(Written exercise):
Extract all lines that hold "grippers" from the records below.

(Records of robot episodes)
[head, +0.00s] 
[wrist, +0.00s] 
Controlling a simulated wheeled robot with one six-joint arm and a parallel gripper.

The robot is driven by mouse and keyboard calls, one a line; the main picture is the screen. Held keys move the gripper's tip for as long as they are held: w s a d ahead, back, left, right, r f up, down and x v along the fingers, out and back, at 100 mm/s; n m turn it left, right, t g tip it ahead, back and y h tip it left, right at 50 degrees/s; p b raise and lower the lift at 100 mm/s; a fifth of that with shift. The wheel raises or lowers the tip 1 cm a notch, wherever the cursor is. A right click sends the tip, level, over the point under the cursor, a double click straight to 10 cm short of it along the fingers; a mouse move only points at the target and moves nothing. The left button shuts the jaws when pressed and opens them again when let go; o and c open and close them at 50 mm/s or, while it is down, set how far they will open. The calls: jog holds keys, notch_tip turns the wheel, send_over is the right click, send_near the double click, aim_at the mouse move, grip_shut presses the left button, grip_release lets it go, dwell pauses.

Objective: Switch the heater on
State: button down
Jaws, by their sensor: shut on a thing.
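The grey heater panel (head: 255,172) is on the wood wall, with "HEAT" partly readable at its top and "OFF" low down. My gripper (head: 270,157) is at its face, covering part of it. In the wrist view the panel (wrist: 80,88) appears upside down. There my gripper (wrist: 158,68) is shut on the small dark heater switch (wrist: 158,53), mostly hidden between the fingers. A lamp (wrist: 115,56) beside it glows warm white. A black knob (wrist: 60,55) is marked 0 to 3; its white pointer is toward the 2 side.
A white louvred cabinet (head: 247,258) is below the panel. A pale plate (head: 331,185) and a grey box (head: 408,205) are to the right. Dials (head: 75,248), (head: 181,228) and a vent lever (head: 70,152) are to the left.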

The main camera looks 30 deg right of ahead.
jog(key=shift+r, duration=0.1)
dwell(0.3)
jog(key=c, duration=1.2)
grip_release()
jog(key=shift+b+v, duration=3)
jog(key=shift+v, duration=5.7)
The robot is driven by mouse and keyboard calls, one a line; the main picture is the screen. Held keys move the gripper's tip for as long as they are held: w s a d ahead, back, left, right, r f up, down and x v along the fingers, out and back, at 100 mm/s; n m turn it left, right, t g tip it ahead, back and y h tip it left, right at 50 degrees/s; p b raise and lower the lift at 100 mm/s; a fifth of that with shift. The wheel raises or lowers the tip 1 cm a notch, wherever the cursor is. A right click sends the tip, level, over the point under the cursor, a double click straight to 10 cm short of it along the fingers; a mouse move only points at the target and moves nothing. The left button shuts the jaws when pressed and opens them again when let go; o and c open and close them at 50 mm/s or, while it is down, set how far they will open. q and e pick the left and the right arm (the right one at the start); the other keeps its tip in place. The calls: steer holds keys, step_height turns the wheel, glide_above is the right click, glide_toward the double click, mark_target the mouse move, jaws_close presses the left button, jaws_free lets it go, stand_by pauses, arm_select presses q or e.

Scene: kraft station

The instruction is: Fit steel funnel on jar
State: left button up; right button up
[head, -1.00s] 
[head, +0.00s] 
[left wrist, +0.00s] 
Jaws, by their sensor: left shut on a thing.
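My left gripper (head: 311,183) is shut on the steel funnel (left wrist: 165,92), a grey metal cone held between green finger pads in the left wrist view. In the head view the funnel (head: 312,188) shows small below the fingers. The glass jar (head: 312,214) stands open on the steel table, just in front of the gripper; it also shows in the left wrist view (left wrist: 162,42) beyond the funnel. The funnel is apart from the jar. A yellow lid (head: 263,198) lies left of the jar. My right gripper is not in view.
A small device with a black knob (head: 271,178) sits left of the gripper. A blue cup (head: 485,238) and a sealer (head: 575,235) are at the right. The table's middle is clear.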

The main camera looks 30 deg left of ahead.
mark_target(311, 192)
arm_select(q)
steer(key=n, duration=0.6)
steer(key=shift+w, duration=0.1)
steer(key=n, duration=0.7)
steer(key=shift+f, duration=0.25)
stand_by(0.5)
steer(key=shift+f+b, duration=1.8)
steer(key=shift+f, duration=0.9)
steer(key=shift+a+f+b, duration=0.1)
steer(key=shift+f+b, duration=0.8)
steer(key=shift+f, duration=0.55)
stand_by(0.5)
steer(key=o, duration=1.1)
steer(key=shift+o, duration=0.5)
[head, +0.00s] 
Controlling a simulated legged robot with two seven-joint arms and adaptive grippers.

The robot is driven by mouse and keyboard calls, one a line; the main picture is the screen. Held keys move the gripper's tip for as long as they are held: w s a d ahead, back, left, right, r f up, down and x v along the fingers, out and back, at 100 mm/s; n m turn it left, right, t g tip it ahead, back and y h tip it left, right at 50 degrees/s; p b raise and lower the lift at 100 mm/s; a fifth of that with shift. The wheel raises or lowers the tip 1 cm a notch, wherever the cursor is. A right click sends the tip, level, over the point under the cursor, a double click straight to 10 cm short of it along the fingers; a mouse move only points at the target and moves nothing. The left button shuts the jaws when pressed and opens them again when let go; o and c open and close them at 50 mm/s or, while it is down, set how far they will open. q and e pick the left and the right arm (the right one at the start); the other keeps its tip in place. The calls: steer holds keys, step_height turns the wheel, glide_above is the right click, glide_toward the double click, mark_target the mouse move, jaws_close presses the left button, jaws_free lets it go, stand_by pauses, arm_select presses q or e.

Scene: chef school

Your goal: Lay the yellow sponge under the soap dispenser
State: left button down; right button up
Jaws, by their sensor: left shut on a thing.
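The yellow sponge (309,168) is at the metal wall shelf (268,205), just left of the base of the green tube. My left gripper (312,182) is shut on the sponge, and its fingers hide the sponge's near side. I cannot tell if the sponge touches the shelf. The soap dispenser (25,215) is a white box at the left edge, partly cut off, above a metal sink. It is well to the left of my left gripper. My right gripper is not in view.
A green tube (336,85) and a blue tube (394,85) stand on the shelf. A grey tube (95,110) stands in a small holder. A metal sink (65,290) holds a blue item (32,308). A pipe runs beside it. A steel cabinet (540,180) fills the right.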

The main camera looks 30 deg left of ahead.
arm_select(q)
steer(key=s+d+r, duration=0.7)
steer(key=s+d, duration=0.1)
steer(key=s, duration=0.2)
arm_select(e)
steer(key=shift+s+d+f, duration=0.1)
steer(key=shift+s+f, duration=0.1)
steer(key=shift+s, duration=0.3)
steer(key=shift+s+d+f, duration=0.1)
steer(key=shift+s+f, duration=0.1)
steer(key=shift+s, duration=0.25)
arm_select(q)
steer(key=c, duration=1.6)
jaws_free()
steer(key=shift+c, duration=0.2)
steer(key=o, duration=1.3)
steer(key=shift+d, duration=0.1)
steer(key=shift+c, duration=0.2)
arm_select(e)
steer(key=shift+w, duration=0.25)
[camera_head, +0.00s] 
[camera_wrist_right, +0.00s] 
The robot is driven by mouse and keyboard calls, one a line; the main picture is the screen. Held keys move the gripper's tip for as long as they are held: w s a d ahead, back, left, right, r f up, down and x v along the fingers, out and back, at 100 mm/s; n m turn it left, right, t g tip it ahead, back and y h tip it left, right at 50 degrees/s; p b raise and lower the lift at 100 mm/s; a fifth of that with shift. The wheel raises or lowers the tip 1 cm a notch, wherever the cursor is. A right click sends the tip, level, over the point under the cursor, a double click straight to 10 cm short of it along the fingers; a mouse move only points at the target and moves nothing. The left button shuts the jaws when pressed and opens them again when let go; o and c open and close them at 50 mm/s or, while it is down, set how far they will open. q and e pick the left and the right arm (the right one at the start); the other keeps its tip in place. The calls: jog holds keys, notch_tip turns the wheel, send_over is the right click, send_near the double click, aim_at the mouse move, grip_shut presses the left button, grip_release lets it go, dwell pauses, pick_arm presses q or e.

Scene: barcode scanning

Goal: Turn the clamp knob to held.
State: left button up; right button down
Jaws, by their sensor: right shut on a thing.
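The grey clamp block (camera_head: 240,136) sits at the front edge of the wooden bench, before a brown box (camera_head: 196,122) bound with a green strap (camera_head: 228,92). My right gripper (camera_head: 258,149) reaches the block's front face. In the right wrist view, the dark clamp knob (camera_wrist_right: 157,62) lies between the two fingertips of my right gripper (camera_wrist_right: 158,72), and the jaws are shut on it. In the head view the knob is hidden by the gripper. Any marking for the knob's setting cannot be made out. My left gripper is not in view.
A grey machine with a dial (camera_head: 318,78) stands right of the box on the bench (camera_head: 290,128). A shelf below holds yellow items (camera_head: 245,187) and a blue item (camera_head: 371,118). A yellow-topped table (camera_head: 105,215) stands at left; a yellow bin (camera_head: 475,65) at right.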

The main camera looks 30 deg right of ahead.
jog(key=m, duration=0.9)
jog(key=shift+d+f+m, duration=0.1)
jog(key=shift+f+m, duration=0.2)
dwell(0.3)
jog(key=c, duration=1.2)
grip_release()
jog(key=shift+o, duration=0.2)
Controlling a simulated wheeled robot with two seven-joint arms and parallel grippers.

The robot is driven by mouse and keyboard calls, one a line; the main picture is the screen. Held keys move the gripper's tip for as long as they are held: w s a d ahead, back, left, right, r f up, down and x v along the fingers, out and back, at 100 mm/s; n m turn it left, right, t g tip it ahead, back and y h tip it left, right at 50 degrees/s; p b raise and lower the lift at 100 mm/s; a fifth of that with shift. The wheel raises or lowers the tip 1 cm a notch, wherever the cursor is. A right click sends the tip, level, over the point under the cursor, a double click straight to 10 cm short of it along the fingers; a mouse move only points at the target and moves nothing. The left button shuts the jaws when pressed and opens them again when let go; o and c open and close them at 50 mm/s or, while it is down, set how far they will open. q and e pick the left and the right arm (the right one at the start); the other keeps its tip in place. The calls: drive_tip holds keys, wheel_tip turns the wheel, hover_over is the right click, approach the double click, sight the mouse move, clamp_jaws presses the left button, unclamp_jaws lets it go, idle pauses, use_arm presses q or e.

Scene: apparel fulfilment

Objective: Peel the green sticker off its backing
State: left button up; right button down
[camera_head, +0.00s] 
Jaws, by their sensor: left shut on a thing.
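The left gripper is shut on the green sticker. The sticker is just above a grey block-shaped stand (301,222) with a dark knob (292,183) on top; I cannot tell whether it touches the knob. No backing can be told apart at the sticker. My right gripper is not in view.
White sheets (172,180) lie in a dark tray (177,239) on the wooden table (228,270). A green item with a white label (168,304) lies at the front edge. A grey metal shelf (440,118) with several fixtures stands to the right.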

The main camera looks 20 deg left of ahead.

(The output):
Controlling a simulated legged robot with two seven-joint arms and adaptive grippers.
Controlling a simulated wheeled robot with two seven-joint arms and parallel grippers.

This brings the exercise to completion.